# [RECORDS SUPPLIED]
════════

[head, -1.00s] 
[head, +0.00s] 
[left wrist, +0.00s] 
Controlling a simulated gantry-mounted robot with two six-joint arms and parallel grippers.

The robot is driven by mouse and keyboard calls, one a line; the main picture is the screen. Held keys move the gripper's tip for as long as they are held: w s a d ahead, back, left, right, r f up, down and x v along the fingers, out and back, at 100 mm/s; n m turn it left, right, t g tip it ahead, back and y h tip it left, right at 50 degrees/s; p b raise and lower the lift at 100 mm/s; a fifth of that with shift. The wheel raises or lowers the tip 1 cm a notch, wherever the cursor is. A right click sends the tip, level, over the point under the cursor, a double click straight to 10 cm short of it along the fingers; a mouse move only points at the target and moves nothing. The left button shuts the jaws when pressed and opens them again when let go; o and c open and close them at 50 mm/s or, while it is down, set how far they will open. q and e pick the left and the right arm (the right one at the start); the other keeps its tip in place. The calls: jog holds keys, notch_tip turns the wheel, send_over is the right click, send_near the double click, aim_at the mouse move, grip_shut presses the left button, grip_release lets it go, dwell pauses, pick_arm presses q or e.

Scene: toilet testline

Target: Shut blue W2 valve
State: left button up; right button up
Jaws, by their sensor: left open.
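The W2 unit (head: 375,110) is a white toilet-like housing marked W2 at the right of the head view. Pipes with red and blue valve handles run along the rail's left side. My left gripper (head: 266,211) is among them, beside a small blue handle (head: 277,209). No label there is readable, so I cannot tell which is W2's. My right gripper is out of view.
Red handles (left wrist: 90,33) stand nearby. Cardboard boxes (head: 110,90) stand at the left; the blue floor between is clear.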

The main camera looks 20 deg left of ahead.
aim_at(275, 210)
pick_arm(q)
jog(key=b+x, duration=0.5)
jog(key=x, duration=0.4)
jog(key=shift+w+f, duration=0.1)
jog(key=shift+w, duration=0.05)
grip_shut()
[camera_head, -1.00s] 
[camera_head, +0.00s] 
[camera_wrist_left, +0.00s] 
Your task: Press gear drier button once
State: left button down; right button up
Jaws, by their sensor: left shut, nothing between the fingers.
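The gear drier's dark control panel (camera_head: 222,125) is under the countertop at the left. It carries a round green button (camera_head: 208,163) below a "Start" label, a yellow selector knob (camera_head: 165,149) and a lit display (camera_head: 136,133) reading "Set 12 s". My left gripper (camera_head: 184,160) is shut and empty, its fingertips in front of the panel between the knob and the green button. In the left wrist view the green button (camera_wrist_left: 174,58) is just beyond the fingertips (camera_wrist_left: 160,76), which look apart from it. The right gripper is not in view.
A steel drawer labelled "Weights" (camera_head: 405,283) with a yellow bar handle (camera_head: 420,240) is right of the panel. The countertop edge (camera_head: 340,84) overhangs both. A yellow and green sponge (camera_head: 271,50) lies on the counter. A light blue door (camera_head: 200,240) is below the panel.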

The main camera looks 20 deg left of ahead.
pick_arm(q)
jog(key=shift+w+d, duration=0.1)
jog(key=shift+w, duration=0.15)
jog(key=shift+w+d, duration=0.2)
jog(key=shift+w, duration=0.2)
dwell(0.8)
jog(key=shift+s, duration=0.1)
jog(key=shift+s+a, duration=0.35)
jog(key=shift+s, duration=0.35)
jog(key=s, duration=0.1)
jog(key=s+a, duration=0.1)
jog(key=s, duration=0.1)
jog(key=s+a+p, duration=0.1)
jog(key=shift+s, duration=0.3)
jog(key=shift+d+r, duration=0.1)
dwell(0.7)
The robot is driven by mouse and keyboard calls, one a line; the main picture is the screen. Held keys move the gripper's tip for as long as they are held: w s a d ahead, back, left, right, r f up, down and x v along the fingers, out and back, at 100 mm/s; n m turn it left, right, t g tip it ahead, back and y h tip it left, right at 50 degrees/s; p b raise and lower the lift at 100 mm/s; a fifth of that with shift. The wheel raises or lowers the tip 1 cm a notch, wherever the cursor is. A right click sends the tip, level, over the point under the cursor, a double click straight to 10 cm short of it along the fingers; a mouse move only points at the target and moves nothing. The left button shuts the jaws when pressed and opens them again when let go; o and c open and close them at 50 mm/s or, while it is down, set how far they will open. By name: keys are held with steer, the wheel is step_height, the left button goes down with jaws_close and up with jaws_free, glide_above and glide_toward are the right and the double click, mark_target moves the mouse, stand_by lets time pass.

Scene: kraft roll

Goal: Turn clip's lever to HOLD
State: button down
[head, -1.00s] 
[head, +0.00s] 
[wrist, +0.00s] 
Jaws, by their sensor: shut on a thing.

════════

# [AIM]
Reproduce the records word for word.

# [CORRECT ANSWER]
[head, -1.00s] 
[head, +0.00s] 
[left wrist, +0.00s] 
Controlling a simulated gantry-mounted robot with two six-joint arms and parallel grippers.

The robot is driven by mouse and keyboard calls, one a line; the main picture is the screen. Held keys move the gripper's tip for as long as they are held: w s a d ahead, back, left, right, r f up, down and x v along the fingers, out and back, at 100 mm/s; n m turn it left, right, t g tip it ahead, back and y h tip it left, right at 50 degrees/s; p b raise and lower the lift at 100 mm/s; a fifth of that with shift. The wheel raises or lowers the tip 1 cm a notch, wherever the cursor is. A right click sends the tip, level, over the point under the cursor, a double click straight to 10 cm short of it along the fingers; a mouse move only points at the target and moves nothing. The left button shuts the jaws when pressed and opens them again when let go; o and c open and close them at 50 mm/s or, while it is down, set how far they will open. q and e pick the left and the right arm (the right one at the start); the other keeps its tip in place. The calls: jog holds keys, notch_tip turns the wheel, send_over is the right click, send_near the double click, aim_at the mouse move, grip_shut presses the left button, grip_release lets it go, dwell pauses, pick_arm presses q or e.

Scene: toilet testline

Target: Shut blue W2 valve
State: left button up; right button up
Jaws, by their sensor: left open.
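The W2 unit (head: 375,110) is a white toilet-like housing marked W2 at the right of the head view. Pipes with red and blue valve handles run along the rail's left side. My left gripper (head: 266,211) is among them, beside a small blue handle (head: 277,209). No label there is readable, so I cannot tell which is W2's. My right gripper is out of view.
Red handles (left wrist: 90,33) stand nearby. Cardboard boxes (head: 110,90) stand at the left; the blue floor between is clear.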

The main camera looks 20 deg left of ahead.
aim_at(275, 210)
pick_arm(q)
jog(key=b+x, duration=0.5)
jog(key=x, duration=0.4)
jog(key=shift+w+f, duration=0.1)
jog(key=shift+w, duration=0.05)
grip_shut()
[camera_head, -1.00s] 
[camera_head, +0.00s] 
[camera_wrist_left, +0.00s] 
Your task: Press gear drier button once
State: left button down; right button up
Jaws, by their sensor: left shut, nothing between the fingers.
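The gear drier's dark control panel (camera_head: 222,125) is under the countertop at the left. It carries a round green button (camera_head: 208,163) below a "Start" label, a yellow selector knob (camera_head: 165,149) and a lit display (camera_head: 136,133) reading "Set 12 s". My left gripper (camera_head: 184,160) is shut and empty, its fingertips in front of the panel between the knob and the green button. In the left wrist view the green button (camera_wrist_left: 174,58) is just beyond the fingertips (camera_wrist_left: 160,76), which look apart from it. The right gripper is not in view.
A steel drawer labelled "Weights" (camera_head: 405,283) with a yellow bar handle (camera_head: 420,240) is right of the panel. The countertop edge (camera_head: 340,84) overhangs both. A yellow and green sponge (camera_head: 271,50) lies on the counter. A light blue door (camera_head: 200,240) is below the panel.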

The main camera looks 20 deg left of ahead.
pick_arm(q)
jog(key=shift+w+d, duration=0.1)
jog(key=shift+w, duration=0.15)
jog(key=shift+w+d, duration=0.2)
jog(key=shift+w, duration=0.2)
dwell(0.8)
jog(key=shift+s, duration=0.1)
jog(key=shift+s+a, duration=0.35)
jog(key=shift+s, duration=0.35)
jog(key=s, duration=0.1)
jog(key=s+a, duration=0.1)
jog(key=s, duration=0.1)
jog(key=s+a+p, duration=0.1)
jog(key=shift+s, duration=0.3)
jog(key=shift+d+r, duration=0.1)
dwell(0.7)
The robot is driven by mouse and keyboard calls, one a line; the main picture is the screen. Held keys move the gripper's tip for as long as they are held: w s a d ahead, back, left, right, r f up, down and x v along the fingers, out and back, at 100 mm/s; n m turn it left, right, t g tip it ahead, back and y h tip it left, right at 50 degrees/s; p b raise and lower the lift at 100 mm/s; a fifth of that with shift. The wheel raises or lowers the tip 1 cm a notch, wherever the cursor is. A right click sends the tip, level, over the point under the cursor, a double click straight to 10 cm short of it along the fingers; a mouse move only points at the target and moves nothing. The left button shuts the jaws when pressed and opens them again when let go; o and c open and close them at 50 mm/s or, while it is down, set how far they will open. By name: keys are held with steer, the wheel is step_height, the left button goes down with jaws_close and up with jaws_free, glide_above and glide_toward are the right and the double click, mark_target moves the mouse, stand_by lets time pass.

Scene: kraft roll

Goal: Turn clip's lever to HOLD
State: button down
[head, -1.00s] 
[head, +0.00s] 
[wrist, +0.00s] 
Jaws, by their sensor: shut on a thing.

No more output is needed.